▸ Work to complete:
Print every line of the listing exactly, please.

▸ Supplied information:
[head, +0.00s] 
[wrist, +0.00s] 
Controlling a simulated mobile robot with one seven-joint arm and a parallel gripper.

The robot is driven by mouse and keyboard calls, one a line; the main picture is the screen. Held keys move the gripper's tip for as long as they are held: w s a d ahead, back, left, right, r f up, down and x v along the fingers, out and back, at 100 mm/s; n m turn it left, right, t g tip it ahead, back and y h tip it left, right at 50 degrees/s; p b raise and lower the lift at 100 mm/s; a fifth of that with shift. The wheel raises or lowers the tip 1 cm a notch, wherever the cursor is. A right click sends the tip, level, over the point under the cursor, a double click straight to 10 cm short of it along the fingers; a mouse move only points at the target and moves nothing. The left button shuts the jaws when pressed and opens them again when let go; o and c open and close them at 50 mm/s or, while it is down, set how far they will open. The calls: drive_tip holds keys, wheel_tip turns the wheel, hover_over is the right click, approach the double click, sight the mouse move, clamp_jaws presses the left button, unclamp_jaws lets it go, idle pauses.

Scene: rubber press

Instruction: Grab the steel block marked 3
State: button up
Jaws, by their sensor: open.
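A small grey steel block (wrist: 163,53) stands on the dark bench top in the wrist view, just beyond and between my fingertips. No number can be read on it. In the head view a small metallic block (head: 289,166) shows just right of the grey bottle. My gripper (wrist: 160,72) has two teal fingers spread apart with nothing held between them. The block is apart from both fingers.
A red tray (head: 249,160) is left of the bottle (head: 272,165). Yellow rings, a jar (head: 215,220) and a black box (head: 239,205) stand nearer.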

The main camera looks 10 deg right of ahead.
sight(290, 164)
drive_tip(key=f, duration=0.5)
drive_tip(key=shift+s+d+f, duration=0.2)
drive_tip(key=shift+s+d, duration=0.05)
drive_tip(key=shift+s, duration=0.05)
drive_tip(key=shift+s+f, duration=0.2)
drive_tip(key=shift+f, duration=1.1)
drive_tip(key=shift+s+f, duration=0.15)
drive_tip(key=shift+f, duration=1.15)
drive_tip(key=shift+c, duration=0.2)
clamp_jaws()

▸ Complete answer:
[head, +0.00s] 
[wrist, +0.00s] 
Controlling a simulated mobile robot with one seven-joint arm and a parallel gripper.

The robot is driven by mouse and keyboard calls, one a line; the main picture is the screen. Held keys move the gripper's tip for as long as they are held: w s a d ahead, back, left, right, r f up, down and x v along the fingers, out and back, at 100 mm/s; n m turn it left, right, t g tip it ahead, back and y h tip it left, right at 50 degrees/s; p b raise and lower the lift at 100 mm/s; a fifth of that with shift. The wheel raises or lowers the tip 1 cm a notch, wherever the cursor is. A right click sends the tip, level, over the point under the cursor, a double click straight to 10 cm short of it along the fingers; a mouse move only points at the target and moves nothing. The left button shuts the jaws when pressed and opens them again when let go; o and c open and close them at 50 mm/s or, while it is down, set how far they will open. The calls: drive_tip holds keys, wheel_tip turns the wheel, hover_over is the right click, approach the double click, sight the mouse move, clamp_jaws presses the left button, unclamp_jaws lets it go, idle pauses.

Scene: rubber press

Instruction: Grab the steel block marked 3
State: button up
Jaws, by their sensor: open.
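A small grey steel block (wrist: 163,53) stands on the dark bench top in the wrist view, just beyond and between my fingertips. No number can be read on it. In the head view a small metallic block (head: 289,166) shows just right of the grey bottle. My gripper (wrist: 160,72) has two teal fingers spread apart with nothing held between them. The block is apart from both fingers.
A red tray (head: 249,160) is left of the bottle (head: 272,165). Yellow rings, a jar (head: 215,220) and a black box (head: 239,205) stand nearer.

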The main camera looks 10 deg right of ahead.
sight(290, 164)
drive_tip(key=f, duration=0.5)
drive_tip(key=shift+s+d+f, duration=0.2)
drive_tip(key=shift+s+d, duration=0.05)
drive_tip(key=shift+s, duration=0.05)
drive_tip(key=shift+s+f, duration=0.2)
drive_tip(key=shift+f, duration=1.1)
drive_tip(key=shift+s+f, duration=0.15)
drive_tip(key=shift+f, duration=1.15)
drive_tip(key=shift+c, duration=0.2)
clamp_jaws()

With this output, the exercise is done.